Small-holder farmers in Masvingo have turned around their drought-stricken communities by participating in rural resilience initiatives (R4) and small irrigation support programmes (SIP), which have transformed their lives.

Sixty-year-old Tambudzai Mugabe bears testimony to these projects which have provided reprieve for the villages which have consistently suffered perennial droughts.

Mugabe, who is part of the villagers who joined the Stanmore irrigation scheme which lies 30km east of Masvingo, now has three employees and is able to fend for her family as well as develop her home.

“My last born is at Great Zimbabwe University. I would not have been able to achieve that if I had not joined the scheme,” she says beaming with pride.

Mugabe said initially they were eking out a living from the dry lands, but were not yielding much until the project was resuscitated.

“But you need to work hard in order to maximise from these projects and I urge other women to join similar projects,” she said.

The semi-portable irrigation scheme pumping plant and the in-field infrastructure were in a state of disrepair and not operating in 2014. The scheme applied for financial support under the Food and Agriculture Organisation (FAO) implemented Smallholder Irrigation Support Programme (SIP).

SIP was a twin FAO-government irrigation development programme that commenced in 2014. It is funded by the European Union and the Swiss Development Cooperation (SDC) to the tune of US$14 million.

Its main aim is to sustainably increase production, productivity and competitiveness of smallholder irrigated agriculture in communal and old resettlement areas.

Anna Chibaya is also another beneficiary who is excited about the scheme which has improved her life.

“Before this project, we were wallowing in abject poverty, but now I can safely send my children to school and retain extra money for other projects at home,” she said.

Another thriving project is Chebvute weir located in Tadzemwa village, ward 17, Masvingo district. This area experiences erratic rainfall inadequate for any meaningful agricultural production. The area has for a long time been targeted for food assistance by government and humanitarian organisations, working to avert chronic hunger.

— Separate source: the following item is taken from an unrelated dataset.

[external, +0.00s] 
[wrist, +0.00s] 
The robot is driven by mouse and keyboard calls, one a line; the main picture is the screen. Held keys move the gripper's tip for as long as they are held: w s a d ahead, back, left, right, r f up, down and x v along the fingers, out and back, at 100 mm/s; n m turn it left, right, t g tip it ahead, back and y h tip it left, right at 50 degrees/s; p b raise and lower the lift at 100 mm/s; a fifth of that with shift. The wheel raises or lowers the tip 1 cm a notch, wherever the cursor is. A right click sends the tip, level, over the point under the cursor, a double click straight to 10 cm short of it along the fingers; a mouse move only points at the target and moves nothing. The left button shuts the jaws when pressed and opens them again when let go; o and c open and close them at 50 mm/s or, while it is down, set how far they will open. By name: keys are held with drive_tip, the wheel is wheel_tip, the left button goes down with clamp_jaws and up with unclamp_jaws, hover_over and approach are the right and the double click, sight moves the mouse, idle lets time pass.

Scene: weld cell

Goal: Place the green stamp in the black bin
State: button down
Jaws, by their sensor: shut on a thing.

The first community attempt to construct Chebvute weir was in year 2000, but for 17 years no other effort or funds were channelled towards the project.

A group of 28 community members constructed a 0,2 hectare garden less than 5 metres from the current weir site and started gardening activities as a cooperative. The cooperative is still functional but all the 28 community members have been incorporated into the World Food Programme, Food Assistance for Assets (FFA) project.

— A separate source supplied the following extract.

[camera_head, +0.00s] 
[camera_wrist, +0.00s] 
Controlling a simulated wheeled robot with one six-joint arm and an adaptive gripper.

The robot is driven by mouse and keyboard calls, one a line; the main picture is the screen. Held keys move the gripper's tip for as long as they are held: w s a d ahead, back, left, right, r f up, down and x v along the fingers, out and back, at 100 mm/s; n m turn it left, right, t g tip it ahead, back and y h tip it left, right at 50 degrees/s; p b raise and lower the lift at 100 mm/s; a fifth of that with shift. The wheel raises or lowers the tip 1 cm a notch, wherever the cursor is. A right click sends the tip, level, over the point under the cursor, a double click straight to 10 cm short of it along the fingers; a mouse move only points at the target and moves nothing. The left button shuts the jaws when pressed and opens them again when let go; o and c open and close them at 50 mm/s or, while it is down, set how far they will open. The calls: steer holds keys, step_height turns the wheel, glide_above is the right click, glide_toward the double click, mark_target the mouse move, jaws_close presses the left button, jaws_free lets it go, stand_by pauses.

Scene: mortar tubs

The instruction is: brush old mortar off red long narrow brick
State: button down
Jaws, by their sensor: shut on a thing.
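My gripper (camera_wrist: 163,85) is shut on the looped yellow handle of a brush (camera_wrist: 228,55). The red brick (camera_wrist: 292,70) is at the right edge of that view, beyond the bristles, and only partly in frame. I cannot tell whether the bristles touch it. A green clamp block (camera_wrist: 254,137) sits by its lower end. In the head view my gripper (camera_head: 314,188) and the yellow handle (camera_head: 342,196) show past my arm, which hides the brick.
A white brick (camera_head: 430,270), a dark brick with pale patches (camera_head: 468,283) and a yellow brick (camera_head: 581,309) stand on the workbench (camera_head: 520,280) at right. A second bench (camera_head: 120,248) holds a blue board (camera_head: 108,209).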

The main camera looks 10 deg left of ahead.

Chebvute is the first ward where the R4 rural resilience approach was rolled out in 2018. The initiative is an integrated approach that brings together different layers of risk management activities such as asset creation, promotion of savings and access to credit and weather index insurance.

Outside Zimbabwe, the programme is present across five other countries (Ethiopia, Senegal, Kenya, Malawi and Zambia). Currently benefiting 300 000 people in Zimbabwe, R4 aims at reaching 50 000 people by 2021 in Masvingo and Rushinga districts.

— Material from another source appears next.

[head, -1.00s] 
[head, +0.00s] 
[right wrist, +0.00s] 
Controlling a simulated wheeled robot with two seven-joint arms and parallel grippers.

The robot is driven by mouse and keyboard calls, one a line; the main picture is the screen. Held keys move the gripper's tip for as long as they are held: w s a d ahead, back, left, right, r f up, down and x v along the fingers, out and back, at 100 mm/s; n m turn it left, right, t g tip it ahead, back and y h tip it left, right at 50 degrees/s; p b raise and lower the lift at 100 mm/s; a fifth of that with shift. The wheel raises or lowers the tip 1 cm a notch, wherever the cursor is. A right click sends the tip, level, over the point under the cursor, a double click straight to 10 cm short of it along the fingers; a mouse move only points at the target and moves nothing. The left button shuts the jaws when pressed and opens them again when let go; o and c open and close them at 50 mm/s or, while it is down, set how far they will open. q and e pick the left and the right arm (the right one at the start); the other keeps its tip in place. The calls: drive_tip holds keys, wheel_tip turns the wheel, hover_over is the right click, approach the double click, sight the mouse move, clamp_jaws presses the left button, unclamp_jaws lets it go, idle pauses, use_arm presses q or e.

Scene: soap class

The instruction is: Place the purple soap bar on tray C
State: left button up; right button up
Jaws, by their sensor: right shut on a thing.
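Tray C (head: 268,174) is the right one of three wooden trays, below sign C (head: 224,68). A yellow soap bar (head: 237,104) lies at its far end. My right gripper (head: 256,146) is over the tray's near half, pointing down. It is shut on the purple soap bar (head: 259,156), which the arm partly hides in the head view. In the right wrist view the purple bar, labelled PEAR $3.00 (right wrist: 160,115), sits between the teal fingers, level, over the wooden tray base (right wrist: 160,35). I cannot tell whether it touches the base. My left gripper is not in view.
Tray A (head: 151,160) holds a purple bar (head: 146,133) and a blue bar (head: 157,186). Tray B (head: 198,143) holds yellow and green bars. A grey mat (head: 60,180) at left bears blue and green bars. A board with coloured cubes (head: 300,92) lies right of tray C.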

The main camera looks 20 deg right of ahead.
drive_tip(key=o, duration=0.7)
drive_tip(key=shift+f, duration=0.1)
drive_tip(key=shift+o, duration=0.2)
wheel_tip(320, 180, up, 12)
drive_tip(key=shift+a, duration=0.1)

R4 also supports farmers with access to markets, linking them to WFPS Purchase for Progress P4P

The weir, which was built by the community, has enough water to last from one rainy season to the next and currently 3 050 beneficiaries with an estimated total of 670 cattle as well as goats, sheep and donkeys are benefiting from it.

There is also a thriving fish farming project and the fish ponds were stocked with 12 000 fish in January 2018. The first harvest was done in November 2018 in which a total of 123kg of fish was harvested. This year the beneficiaries managed to stock additional 10 000 fingerlings.